Au lendemain des attentats de janvier 2015 à Paris, Wikileaks publiait un article du groupe terroriste (DAECH) titré “l’extinction de la zone grise”. Cette “zone grise” pour le groupe, c’est la zone de coexistence pacifique entre musulmans et non-musulmans en occident que ses idéologues s’attellent à détruire en montant les communautés les unes contre les autres.

Malgré une supposée liberté de ton sur tous les sujets d’actualité, nous souffrons en France d’une véritable mort de la sphère intellectuelle publique et, surtout, de la dangereuse convergence de cette dernière avec les thèses les plus extrêmes. Les sujets touchant de près ou de loin aux musulmans sont les seuls qui ne nécessitent aucune expertise en la matière et, pour combler le tout, la parole des citoyens de confession musulmane est confisquée. La normalisation des discours de haine à leur égard, renforcée par leur invisibilité ainsi que la communication agressive du groupe terroriste DAECH, fait émerger deux camps qui prétendent s’opposer en tous points mais qui, au fond, partagent les mêmes objectifs : les islamophobes d’un côté et les terroristes de l’autre.

Ainsi, au lendemain des attentats de janvier 2015 à Paris, le 14 février Wikileaks publiait un article du groupe terroriste de l’organisation de l’état islamique (DAECH) titré “l’extinction de la zone grise”(1). Cette “zone grise” pour le groupe, c’était la zone de coexistence pacifique entre musulmans et non-musulmans en occident que ses idéologues s’attellent à détruire. Mais cette information avait été peu ou pas relayée dans la presse française. Malgré la barrière de la langue, rien ne pouvait justifier que son contenu soit ignoré du grand public.
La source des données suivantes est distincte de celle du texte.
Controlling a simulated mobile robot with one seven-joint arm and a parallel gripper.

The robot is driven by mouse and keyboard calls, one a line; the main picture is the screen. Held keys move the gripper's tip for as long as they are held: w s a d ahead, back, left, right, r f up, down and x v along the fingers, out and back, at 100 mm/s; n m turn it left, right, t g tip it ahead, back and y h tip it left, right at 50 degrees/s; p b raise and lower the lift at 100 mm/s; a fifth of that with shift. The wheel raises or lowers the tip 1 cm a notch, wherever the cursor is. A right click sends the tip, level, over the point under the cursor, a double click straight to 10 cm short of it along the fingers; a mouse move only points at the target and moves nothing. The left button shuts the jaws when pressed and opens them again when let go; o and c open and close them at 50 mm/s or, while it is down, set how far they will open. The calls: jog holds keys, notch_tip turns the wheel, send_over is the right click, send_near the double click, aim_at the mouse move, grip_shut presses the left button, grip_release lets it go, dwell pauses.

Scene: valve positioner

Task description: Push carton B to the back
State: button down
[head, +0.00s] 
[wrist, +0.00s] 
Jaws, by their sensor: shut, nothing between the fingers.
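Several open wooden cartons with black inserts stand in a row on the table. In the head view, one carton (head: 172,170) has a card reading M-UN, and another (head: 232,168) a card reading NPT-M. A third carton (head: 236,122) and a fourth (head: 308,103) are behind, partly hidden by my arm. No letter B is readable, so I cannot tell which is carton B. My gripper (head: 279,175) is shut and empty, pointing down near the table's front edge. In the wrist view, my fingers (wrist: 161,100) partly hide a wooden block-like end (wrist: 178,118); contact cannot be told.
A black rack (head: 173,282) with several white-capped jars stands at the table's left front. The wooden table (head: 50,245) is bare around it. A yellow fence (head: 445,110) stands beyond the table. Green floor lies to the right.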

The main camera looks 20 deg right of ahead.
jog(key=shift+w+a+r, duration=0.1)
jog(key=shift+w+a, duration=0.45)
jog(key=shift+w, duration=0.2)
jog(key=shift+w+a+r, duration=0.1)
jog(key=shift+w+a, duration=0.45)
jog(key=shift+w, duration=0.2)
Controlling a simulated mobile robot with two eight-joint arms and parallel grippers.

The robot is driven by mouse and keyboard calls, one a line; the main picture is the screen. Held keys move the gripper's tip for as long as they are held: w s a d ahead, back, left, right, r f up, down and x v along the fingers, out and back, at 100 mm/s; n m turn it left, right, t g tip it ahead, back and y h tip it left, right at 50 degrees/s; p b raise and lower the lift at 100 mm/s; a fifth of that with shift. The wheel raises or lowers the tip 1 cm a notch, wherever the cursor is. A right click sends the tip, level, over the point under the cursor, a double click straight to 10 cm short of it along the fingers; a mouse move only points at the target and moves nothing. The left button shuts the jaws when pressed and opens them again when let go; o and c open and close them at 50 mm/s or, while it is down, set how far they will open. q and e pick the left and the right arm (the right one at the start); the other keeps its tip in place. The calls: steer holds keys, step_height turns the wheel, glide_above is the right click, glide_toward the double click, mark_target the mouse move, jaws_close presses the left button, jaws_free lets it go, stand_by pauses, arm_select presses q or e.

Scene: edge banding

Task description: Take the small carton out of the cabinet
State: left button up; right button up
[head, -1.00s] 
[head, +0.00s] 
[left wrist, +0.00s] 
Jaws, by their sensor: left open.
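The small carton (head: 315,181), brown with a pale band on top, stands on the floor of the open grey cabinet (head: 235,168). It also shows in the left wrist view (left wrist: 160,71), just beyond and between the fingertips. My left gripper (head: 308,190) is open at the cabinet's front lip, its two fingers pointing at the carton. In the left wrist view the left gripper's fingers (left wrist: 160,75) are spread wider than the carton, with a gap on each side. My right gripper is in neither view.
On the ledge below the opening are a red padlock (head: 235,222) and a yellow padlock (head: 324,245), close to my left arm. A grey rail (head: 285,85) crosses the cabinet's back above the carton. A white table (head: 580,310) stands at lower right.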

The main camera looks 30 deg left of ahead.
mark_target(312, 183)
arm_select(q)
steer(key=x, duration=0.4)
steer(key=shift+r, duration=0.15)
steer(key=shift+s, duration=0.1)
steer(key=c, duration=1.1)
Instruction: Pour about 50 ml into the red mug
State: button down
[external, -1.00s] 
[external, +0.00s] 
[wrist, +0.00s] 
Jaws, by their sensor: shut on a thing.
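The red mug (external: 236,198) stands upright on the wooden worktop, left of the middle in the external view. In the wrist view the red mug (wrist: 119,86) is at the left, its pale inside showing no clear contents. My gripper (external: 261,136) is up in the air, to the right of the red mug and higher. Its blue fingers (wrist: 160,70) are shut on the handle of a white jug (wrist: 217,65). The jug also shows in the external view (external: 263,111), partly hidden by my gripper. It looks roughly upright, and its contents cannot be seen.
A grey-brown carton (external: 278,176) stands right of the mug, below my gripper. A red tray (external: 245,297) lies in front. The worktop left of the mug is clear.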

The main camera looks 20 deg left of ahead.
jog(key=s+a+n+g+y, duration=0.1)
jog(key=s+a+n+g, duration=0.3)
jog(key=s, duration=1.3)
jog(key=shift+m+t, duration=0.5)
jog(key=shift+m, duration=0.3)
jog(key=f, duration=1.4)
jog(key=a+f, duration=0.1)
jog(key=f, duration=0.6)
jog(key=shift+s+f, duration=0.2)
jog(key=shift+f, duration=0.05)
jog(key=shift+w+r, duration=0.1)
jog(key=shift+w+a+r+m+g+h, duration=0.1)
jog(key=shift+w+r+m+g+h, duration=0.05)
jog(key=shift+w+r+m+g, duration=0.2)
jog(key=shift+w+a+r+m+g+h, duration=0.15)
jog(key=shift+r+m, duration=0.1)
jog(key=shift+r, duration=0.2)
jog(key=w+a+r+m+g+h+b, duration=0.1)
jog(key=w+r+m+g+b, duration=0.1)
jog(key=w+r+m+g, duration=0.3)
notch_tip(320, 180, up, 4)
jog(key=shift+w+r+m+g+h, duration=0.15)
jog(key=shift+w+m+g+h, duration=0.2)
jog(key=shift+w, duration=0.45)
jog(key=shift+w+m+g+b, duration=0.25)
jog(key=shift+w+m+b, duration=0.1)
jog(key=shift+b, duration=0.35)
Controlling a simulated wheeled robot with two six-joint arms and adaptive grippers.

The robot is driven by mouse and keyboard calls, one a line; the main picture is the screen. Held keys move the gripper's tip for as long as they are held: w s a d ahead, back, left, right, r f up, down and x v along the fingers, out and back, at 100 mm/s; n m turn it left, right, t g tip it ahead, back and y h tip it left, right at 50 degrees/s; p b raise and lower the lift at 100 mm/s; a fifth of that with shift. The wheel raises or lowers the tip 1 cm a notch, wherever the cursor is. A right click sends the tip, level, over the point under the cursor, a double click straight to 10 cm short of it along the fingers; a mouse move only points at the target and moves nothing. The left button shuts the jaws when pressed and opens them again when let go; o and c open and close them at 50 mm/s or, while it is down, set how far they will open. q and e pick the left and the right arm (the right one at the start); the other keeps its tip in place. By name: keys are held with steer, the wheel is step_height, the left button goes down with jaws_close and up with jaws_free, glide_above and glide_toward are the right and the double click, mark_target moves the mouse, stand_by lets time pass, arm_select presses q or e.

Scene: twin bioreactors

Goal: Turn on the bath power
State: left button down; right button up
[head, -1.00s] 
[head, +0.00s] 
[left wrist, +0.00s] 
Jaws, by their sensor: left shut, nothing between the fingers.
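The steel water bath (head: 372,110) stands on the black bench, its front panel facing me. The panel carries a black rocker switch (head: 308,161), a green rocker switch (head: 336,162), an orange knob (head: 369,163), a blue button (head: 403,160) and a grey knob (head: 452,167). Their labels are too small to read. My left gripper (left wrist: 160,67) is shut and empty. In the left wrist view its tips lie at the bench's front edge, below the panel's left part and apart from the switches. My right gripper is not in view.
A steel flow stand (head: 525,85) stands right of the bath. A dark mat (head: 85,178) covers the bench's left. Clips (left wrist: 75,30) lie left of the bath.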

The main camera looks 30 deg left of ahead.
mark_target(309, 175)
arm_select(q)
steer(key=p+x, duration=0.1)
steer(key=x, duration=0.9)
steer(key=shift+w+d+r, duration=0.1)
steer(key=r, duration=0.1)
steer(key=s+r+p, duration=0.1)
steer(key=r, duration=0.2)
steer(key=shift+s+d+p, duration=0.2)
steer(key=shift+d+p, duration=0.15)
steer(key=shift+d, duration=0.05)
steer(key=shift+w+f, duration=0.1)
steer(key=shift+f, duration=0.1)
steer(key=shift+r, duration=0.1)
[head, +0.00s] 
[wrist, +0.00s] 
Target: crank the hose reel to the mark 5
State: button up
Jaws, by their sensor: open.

L’article en question avait pourtant été commenté à plusieurs reprises par différents organes de presse américains et britanniques. On y apprenait sans surprise la conception d’un monde divisé entre “eux” (l’Occident) et “nous” (l’Islam). L’occident y est réduit aux guerres impérialistes menées par ses élites et les musulmans occidentaux y sont décrits comme des étrangers qu’il faut forcer à partir. On retrouve dans ce long texte les mêmes arguments utilisés par les islamophobes pour expliquer leur position ; les extrémistes parlant toujours le même langage. En d’autres termes, les deux camps sont d’accord pour dire que les musulmans ne sont pas chez eux en occident et que toute coexistence est impossible.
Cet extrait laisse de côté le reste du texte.